The NFL, The NFL Players' Union, The 2012 CBA And The Great Minnesota Union Raid
The portents for the NFL looked bright back in 2008 when the NFL was in the midst of planning a lockout of players to encourage major changes in the Collective Bargaining Agreement, commonly called the CBA.
Fan sentiment was either non-existent or slightly in favor of the owners' positions.
The CBA is due to expire in 2012, but the owners decided to force the issue during the 2011 season, starting with a rumored lockout of players if they do not sign the agreement quickly.
The population at that time was not particularly sensitive about millionaire players having to take a cut in pay. Sympathy for highly paid athletes was rare in an environment where the average middle class worker had his or her average household take home pay decreased by an average of $2,000 a year in one decade. And that figure was released before the Great Recession hit and unemployment skyrocketed.
Unions were not popular in any case and had shrunk to less than seven percent of American workers. Except for three major unions of government workers, the unions have almost no power left in America.
A players union consisting of people who earn twenty or thirty times the annual salary 99 percent of American workers did not seem to elicit public sympathy at all.
The NFL expected no major public outcry over asking these highly paid athletes to subject their bodies to another couple of games each season. Trading off two practice games for two full-out games that count seemed like, at the very least, a viable negotiating position to force players into taking a major pay cut and to allow a rookie pay scale that eliminates the million dollar first year salaries for unproven players.

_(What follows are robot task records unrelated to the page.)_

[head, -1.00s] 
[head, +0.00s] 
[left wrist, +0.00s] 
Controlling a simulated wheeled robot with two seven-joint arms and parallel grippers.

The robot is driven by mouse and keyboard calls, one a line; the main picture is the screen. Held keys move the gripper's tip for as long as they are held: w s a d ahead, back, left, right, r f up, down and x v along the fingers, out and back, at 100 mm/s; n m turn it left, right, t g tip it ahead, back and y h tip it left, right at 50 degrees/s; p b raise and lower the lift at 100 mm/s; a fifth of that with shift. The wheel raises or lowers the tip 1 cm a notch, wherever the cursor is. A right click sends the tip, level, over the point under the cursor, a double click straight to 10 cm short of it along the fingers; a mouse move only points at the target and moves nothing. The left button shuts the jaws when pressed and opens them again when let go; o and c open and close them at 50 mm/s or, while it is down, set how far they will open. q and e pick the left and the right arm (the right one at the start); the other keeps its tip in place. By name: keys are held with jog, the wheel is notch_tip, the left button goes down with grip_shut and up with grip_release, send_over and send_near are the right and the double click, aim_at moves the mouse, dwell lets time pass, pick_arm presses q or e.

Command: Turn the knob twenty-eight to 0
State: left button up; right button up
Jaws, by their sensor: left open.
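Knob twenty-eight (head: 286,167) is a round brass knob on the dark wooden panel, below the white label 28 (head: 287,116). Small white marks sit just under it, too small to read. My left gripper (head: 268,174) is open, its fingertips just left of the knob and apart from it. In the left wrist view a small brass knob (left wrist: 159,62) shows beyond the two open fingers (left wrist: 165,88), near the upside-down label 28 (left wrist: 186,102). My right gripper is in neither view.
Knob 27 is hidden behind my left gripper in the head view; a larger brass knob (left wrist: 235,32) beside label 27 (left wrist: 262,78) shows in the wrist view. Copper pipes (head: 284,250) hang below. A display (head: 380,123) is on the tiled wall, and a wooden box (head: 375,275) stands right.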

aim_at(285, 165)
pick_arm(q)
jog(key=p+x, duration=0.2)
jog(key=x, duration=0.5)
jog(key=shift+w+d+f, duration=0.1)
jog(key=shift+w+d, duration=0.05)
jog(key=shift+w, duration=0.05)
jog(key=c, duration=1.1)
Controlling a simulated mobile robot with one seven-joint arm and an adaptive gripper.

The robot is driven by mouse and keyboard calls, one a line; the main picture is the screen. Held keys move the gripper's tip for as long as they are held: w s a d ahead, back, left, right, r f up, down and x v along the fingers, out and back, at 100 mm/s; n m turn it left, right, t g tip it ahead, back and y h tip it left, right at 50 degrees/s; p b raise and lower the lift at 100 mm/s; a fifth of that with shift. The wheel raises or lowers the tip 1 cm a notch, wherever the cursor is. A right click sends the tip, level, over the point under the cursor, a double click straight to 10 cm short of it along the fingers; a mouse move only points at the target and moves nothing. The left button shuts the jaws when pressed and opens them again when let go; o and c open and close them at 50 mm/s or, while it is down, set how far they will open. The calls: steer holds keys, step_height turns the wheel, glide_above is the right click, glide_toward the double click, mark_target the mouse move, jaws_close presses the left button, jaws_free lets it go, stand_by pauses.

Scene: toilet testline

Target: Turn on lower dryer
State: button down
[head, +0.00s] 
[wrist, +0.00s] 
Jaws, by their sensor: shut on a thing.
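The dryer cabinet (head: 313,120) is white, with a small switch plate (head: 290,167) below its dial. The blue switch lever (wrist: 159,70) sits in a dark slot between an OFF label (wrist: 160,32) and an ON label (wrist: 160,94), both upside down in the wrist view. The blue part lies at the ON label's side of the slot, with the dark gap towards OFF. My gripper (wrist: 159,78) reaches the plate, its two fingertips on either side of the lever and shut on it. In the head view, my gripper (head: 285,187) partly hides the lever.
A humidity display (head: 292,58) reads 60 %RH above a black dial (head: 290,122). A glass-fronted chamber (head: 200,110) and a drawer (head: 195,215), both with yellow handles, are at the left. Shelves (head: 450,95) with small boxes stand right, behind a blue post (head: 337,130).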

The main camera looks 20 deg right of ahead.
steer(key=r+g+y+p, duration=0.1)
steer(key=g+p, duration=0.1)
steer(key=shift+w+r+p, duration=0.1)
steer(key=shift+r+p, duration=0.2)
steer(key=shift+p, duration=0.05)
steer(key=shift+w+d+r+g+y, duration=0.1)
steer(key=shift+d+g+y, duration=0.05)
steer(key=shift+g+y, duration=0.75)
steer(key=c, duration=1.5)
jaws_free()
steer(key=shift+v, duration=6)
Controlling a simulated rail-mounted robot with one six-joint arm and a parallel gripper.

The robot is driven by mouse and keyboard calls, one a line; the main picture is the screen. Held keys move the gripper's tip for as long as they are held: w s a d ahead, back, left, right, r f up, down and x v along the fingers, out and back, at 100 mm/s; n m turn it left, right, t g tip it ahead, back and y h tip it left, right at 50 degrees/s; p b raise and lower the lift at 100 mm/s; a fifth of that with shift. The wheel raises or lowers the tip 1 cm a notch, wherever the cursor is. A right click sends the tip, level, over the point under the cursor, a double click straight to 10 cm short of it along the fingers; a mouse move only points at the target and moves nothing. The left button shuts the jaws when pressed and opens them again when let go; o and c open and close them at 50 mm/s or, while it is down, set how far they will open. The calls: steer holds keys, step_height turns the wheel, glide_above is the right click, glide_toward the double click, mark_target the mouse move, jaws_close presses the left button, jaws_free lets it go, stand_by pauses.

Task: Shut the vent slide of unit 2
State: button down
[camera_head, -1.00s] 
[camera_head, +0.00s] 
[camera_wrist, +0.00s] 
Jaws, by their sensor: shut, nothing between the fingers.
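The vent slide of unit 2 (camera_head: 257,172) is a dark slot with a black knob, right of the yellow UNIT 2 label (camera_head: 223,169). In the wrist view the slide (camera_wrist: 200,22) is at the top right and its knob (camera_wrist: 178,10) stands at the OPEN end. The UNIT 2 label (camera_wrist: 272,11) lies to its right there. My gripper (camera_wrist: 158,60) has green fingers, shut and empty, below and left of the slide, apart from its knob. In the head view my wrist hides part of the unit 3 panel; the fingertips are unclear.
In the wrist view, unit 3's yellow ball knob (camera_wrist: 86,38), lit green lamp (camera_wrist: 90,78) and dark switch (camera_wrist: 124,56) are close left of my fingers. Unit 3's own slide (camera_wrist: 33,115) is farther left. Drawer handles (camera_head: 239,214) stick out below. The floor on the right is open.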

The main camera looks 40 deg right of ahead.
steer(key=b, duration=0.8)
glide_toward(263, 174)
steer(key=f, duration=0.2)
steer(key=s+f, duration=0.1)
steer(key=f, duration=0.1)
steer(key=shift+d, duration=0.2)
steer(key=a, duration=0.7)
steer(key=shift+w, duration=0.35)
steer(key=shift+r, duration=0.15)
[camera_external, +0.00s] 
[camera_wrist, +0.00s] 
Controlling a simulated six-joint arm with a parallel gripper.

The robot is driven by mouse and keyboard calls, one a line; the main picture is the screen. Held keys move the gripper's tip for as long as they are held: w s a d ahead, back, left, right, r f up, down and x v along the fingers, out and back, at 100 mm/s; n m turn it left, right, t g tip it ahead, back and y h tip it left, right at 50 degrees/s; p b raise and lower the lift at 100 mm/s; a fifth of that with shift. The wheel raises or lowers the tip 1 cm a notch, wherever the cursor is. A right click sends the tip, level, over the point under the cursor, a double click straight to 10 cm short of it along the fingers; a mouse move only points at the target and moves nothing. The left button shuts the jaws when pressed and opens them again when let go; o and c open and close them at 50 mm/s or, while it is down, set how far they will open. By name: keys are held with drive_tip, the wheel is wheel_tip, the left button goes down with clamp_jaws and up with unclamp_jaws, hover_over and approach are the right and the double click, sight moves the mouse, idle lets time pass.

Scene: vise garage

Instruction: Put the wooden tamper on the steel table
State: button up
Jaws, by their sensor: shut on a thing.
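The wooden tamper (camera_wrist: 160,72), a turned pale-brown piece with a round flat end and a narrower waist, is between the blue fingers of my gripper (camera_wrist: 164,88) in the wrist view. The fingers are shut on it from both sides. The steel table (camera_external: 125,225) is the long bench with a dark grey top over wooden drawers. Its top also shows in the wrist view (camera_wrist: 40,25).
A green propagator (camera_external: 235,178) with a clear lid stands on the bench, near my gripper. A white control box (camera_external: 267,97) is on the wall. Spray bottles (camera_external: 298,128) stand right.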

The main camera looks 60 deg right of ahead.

The NFL owners felt they were in the driver seat and the players would have no option except going along with what they were asking. And the polls showed that they were, in fact, in a strong position. Americans were, in general, not worried too much about the whole issue. Before falling to sleep, it is reasonable that wired owners counted dollar signs instead of counting sheep.
But then a political issue arose over the past three weeks that has radically altered the NFL labor universe. Governor Scott Walker of Minnesota introduced a law that would outlaw unions representing government workers from collective bargaining, period.
The bill would give the government of Minnesota the right to change worker's salaries, benefits or working conditions at any time they so choose. It almost slid by without much comment, but as often happens in politics, the blow back built slowly, but steadily.
By the time of this writing the opposition to the bill is so strong that it is the major issue in politics in America. News broadcasts lead with the Minnesota story or provides major time to film showing the masses of people demonstrating at the Minnesota Legislature and other the cities in the state.
Massive demonstrations rivaling those of the 1970's supporting the unions' position have sprung up in many states and cities, and suddenly an issue of union bargaining rights is front and center. The popularity of unions rose in a few short weeks from "what is a union?" to "they can't do that to us."
Sixty one percent of Americans now poll for collective bargaining and against the proposed law. Polls show that is a rising trend. Just as suddenly, the players’ prospects in negotiating the CBA has gone from grim to rosy.
With the momentum of the Minnesota argument behind them, the players union now has the wind at their backs, instead of in their faces. They can now appeal to the fans to support them in their quest to renew the CBA and to resist the more unpleasant of the owners' requests.
We have, of course, no crystal ball to predict the outcome, but the issue of labor relations with the NFL and the players union has gone from ho hum to, well, interesting!
We, the fans, now have something to entertain us besides droll and boring draft weekends.